After rolling back the multi-brand retail FDI in the month of December due to stiff antagonism from not only the opposition parties but also its very own allies, the government has gone on too make changes to the railway budget by rolling back the fare hike’s in the sleeper, suburban, ordinary second class, AC Chair Car and AC 3-tier classes.
While announcing this rollback, newly elected Union Railway Minister, Mukul Roy reckoned that keeping in mind the impact on the ‘aam admi’, govt. decided to cut back on the hikes. While its evident that the reason behind this rollback has got more to do with the opposition from Trinamool Congress than the burden on ‘aam admi’, what surprises us is the decision to cut back on rate hikes in the AC Chair and AC 3-tier classes, which more often that not is preferred by the more affluent classes.
While he refrained from making any changes to the rate AC 2-tier, First Class and AC 1, he decided to also put on hold the proposal for expansion of the Railway Board. He said that the Railways intend to launch an aggressive drive to mop up resources and upgrade safety measures.

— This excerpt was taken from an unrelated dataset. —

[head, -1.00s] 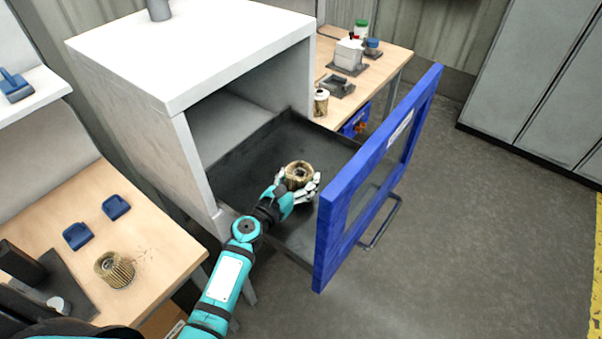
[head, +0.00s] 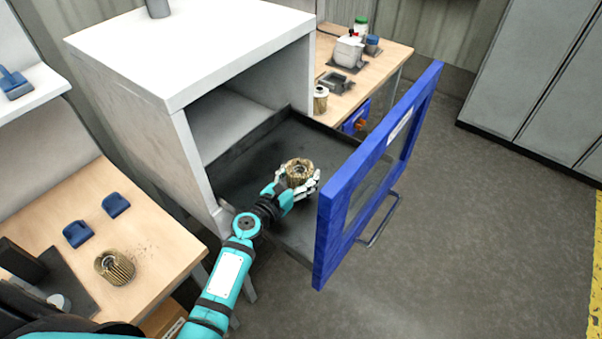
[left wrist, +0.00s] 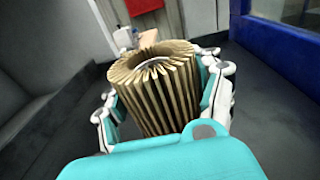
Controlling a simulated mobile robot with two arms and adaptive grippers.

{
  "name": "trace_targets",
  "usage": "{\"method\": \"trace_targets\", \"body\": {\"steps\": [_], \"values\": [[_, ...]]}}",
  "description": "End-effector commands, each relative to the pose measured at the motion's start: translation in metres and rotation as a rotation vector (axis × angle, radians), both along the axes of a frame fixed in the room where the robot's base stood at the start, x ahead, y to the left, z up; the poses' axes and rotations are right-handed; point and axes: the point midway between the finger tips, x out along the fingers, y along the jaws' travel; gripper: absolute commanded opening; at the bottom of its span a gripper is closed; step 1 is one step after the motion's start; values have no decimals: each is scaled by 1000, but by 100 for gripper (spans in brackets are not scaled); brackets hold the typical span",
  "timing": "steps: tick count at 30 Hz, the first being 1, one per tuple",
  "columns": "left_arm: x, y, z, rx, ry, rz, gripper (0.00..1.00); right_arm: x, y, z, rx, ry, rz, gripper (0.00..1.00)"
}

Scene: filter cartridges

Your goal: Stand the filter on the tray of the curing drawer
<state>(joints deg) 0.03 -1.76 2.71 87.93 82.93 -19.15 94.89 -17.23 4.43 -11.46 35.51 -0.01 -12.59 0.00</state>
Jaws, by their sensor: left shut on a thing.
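The filter (head: 298,172) is a pleated tan cylinder with a hole through its top. My left gripper (head: 297,183) is shut on it, with a finger on each side. In the left wrist view the filter (left wrist: 156,88) stands upright between the fingers. It is over the dark tray (head: 245,178) of the open curing drawer, inside the tray walls. I cannot tell whether its base touches the tray; the gripper hides the lower part. The drawer's blue front (head: 328,225) is at the right. My right gripper is not in view.
The white cabinet (head: 190,50) rises behind and left of the tray. Another pleated filter (head: 115,267) stands on the left wooden bench (head: 165,235) near two blue parts (head: 78,234). A back bench holds jars and a further filter (head: 320,99). Bare tray surrounds the held filter.

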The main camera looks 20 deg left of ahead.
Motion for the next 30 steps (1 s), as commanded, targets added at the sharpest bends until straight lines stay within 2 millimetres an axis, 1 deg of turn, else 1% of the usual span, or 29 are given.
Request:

This decision by the govt. to rollback on the fare hikes coupled with the see-saw performance that markets witnessed post the RBI monetary policy and union budget disappointments have further weighed down on the sentiments.
The government’s vulnerability on crucial issues has prominently been heightened over the past couple of months. The latest being its differing views with the Supreme Courts decision in providing relief to Vodafone, in the latter’s case with the tax authorities. Despite successfully receiving a reprieve from the SC, the cloud of uncertainty continues to lurk over the company’s fate, thanks to the government’s whimsical proposal to amend the tax on overseas transactions with retrospective effect from 1962.

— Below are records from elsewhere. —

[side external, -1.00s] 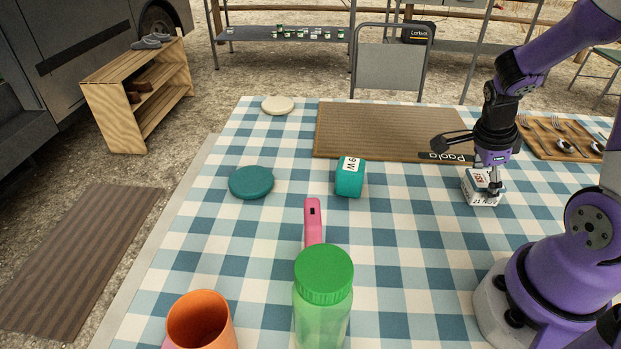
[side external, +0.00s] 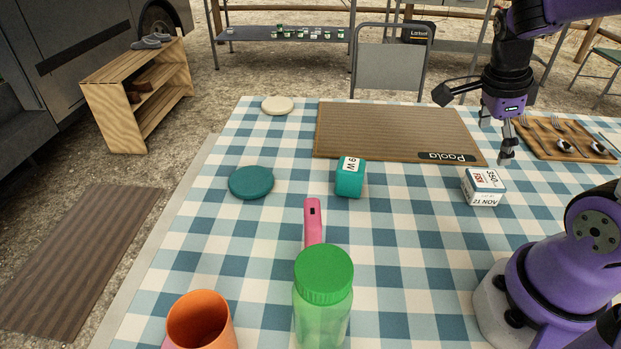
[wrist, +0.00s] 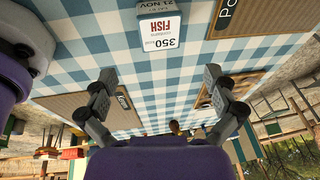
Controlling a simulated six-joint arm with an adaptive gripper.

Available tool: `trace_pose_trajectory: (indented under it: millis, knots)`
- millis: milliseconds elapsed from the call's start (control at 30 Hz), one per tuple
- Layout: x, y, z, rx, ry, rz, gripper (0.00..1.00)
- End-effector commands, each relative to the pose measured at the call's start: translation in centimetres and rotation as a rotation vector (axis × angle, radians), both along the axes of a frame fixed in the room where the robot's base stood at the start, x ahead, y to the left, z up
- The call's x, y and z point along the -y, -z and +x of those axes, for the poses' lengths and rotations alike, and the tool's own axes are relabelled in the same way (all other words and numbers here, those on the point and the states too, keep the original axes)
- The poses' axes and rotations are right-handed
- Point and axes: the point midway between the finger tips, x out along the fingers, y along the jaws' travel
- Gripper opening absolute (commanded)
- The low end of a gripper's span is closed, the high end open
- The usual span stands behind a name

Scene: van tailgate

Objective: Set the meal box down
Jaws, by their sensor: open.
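The meal box (side external: 483,186) is a small white box with a red FISH label and a date on its side. It rests on the checked tablecloth, just off the near right corner of the brown placemat marked Paola. It also shows in the wrist view (wrist: 157,27), at the top middle. My gripper (side external: 496,142) is open and empty, above and behind the box and apart from it. In the wrist view my gripper's fingers (wrist: 157,77) are spread wide with nothing between them.
The Paola placemat (side external: 395,128) is bare. A cutlery board (side external: 560,140) lies at right. A teal box (side external: 350,178), teal disc (side external: 251,182), pink-handled item (side external: 313,222), green-lidded bottle (side external: 323,300) and orange cup (side external: 200,322) stand left of the meal box. Open cloth lies between.

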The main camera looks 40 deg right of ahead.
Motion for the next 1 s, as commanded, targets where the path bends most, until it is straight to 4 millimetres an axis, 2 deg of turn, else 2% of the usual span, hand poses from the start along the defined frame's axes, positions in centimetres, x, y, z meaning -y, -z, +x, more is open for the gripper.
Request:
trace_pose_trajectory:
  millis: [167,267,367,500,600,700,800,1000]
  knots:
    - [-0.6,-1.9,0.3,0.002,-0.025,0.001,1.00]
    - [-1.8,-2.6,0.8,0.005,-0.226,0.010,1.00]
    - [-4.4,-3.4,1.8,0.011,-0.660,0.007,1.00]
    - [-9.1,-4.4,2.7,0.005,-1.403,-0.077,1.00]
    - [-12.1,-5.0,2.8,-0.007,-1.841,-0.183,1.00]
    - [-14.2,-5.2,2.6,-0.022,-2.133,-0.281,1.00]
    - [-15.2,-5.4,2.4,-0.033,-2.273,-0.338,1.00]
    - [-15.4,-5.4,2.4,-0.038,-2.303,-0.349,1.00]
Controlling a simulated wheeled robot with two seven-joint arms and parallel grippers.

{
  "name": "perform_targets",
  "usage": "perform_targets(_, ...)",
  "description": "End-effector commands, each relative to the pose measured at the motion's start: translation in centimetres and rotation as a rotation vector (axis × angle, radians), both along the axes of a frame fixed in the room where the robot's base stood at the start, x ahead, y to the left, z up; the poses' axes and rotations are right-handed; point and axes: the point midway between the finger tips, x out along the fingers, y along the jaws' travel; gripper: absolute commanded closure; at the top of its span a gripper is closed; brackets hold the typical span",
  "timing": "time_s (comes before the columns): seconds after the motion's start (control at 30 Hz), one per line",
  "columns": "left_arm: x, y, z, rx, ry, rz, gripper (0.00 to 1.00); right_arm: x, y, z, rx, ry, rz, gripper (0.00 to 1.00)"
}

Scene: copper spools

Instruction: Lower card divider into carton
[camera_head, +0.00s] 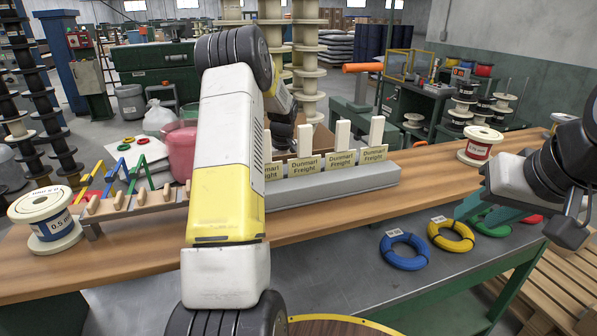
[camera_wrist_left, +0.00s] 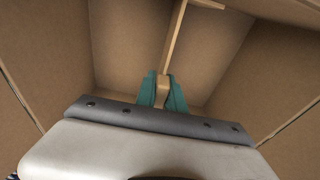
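In the left wrist view my left gripper (camera_wrist_left: 162,92) has its teal fingers closed on a tan piece of the card divider (camera_wrist_left: 174,42). The divider shows as a thin pale edge running up from the fingertips. Brown walls of the carton (camera_wrist_left: 120,45) surround the fingers and divider; how deep the divider sits cannot be told. In the head view my left arm crosses the middle and hides its gripper and most of the carton (camera_head: 321,139), which shows behind the labelled cards. My right gripper (camera_head: 466,207) is low at the right, its teal fingers over the bench's front edge; their gap is unclear.
Spools sit at the bench's left (camera_head: 45,222) and right (camera_head: 479,145). A wooden peg rack (camera_head: 130,206) is at left. Blue (camera_head: 405,251) and yellow (camera_head: 451,235) coils lie on a lower shelf.

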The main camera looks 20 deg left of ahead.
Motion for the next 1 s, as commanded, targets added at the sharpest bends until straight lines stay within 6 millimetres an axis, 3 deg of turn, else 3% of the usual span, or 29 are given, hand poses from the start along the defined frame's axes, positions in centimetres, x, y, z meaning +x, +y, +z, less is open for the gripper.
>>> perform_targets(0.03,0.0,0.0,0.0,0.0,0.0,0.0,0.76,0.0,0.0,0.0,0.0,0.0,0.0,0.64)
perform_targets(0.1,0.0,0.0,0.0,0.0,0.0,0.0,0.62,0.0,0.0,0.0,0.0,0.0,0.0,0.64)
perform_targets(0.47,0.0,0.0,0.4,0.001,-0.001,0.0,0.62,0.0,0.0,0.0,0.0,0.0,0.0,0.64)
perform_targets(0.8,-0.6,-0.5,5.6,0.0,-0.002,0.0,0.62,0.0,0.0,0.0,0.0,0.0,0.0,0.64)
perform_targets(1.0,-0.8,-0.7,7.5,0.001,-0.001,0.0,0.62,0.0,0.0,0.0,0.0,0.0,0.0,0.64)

Going forward, the government’s politically paralyzed image will come under further fire as the global economic situation continues to worsen. With Brent crude prices hovering around the USD 124 per barrel mark, rupee deprecating back to the Rs 51 levels we expect further pressure on the macro economic front. Also the recent fiasco over the CAG’s report on an alleged coal block allocation scam amounting to Rs 10.7 lakh crore and then the quick denial has left investors on the street in a state of complete confusion. In light of all these events we feel the March quarter for corporate India, which is being viewed as a major trigger would be largely impacted. Though clarity on this will emerge only in the first week of May 201, we expect Indian markets to remain pressured in the near term.